1 Frequency Distribution

  • Definition: A frequency distribution is a way of organizing data so that we can see how often each value (or group of values) occurs. Instead of looking at raw numbers in a long list, the data are grouped into categories or intervals, and the number of times each category appears (its frequency) is recorded.

2 Tabular Form

  • This shows the data in a table with categories (or intervals) and their corresponding frequencies.

  • Example: test scores of 20 students

    • Table 1: Example of a frequency distribution in tabular form

    • Table content:

    Score Range

    Frequency

    0–10

    2

    11–20

    4

    21–30

    6

    31–40

    5

    41–50

    3

  • Interpretation: This table tells us, for example, that 6 students scored between 21 and 30.

3 Graphical Form

  • Frequencies can be shown with visuals. Common types include Bar Chart, Histogram, and Scatter Plots.

3.1 Bar Chart

  • A bar chart is a graphical way of showing a frequency distribution.

  • It uses rectangular bars of equal width, where the height (or length) of each bar represents the frequency of a category or group.

  • Bar charts are best for categorical data (like favorite colors, fruits, or movie genres).

  • The categories are placed along the x-axis, and the frequencies are shown on the y-axis.

  • Bars are separated by gaps (unlike histograms, where bars touch).

  • Example: Survey of 10 students about their favorite fruit.

    • List: Apple, Orange, Banana, Apple, Mango, Apple, Banana, Mango, Apple, Orange

    • Frequency table:

    Fruit

    Frequency

    Apple

    4

    Orange

    2

    Banana

    2

    Mango

    2

    • Table 2: Frequency distribution of favorite fruits

    • Frequencies: Apple 4, Orange 2, Banana 2, Mango 2

    • Figure: Bar chart of favorite fruits

3.2 Histogram

  • A histogram is a graphical way of showing a frequency distribution for numerical data.

  • Unlike bar charts (for categorical data), histograms group numbers into intervals (called bins or classes), and the bins touch each other to show the continuous nature of the data.

  • Details:

    • The x-axis shows the intervals (e.g., score ranges).

    • The y-axis shows the frequency (how many data points fall in each interval).

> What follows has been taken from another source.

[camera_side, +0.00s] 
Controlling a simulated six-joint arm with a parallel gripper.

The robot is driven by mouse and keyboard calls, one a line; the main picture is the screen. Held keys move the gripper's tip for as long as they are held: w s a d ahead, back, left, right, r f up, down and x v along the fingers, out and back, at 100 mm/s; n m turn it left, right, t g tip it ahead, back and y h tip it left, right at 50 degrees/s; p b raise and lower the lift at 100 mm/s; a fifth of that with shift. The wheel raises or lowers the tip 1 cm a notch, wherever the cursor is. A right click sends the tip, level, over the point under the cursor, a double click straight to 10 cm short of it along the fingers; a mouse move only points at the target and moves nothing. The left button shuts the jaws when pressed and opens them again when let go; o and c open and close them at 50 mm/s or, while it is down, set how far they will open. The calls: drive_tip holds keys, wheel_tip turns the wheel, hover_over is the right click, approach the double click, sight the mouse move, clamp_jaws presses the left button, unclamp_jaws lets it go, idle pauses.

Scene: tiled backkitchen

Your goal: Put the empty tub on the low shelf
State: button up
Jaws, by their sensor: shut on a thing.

    • Bins are adjacent (no gaps) because the data are numerical and continuous.

How to construct bin size or range for a Histogram
  • Step (1): Decide on the number of classes (bins).

    • If the dataset is large, choose around 10 to 20 classes; if the dataset is small, choose around 4 to 6 classes.

    • Thumb rule (from the transcript): Number of bins = number of observations, desired class size (at least 4).

  • Step (2): Compute the width of each class:

    • Class width = Range of data ÷ Number of classes

    • Always round this result up to a convenient number.

    • In formulas: w=Rangekw = \left\lceil \frac{\text{Range}}{k} \right\rceil where $k$ is the number of classes.

  • Step (3): Select the smallest data value as the lower limit of the first class, then add multiples of the class width to generate the lower limits of the remaining classes.

  • Step (4): Find the upper class limits by adding the class width to each lower limit, then subtract the smallest significant unit in the data (for whole numbers, subtract 1). This avoids overlap of class intervals.

    • In formula: U<em>i=L</em>i+ws,U<em>i = L</em>i + w - s, where $s$ is the smallest unit (for whole numbers, $s = 1$).

  • Step (5): Define class boundaries by taking the midpoint between the upper limit of one class and the lower limit of the next class. This ensures the intervals touch and all data values are included without ambiguity.

  • Example: Suppose 20 students had the following test scores:
    12, 25, 33, 41, 27, 38, 45, 21, 29, 19, 10, 30, 22, 36, 40, 14, 18, 32, 47, 24

    • Step (1): Number of classes. n = 20 observations. Since the data are small, we choose 5 classes.

    • Step (2): Class width. Range = 47 − 10 = 37. Class width = 37 ÷ 5 = 7.4 → round up to 8.

    • Step (3): Lower limits: 10, 18, 26, 34, 42.

    • Step (4): Upper class limits: 10 + 8 − 1 = 17; 18 + 8 − 1 = 25; 26 + 8 − 1 = 33; 34 + 8 − 1 = 41; 42 + 8 − 1 = 49.

    • Step (5): Class boundaries (±0.5 rule): [9.5, 17.5), [17.5, 25.5), [25.5, 33.5), [33.5, 41.5), [41.5, 49.5).

    • Frequency Table:

    • Class Interval (limits) | Class Boundaries | Frequency

    • 10–17 | 9.5–17.5 | 3

    • 18–25 | 17.5–25.5 | 6

    • 26–33 | 25.5–33.5 | 5

    • 34–41 | 33.5–41.5 | 4

    • 42–49 | 41.5–49.5 | 2

    • Figure 2: Histogram of test scores with class width = 8

2.2.3 Scatter Plots
  • A scatter plot is a graph that shows the relationship between two variables.

    • Each data point is shown as a dot on the coordinate plane:

    • The x-axis represents one variable.

    • The y-axis represents the other variable.

    • By looking at the pattern of points, we can see if the variables are related.

  • Uses of scatter plots:

    • To check if two variables have a positive relationship (as one increases, the other increases).

    • To check for a negative relationship (as one increases, the other decreases).

    • To detect if there is no clear relationship (points scattered randomly).

    • To identify possible outliers (points far away from the rest).

  • Examples: (Figure 3) Scatter plots showing positive (blue), negative (red), and no relationship (green) between two variables

    • Positive Relationship: points trend upward from left to right.

    • Negative Relationship: points trend downward from left to right.

    • No Clear Relationship: points show no discernible pattern.

  • Note: The transcript includes a Figure 3 illustrating these three cases (positive, negative, no clear relationship).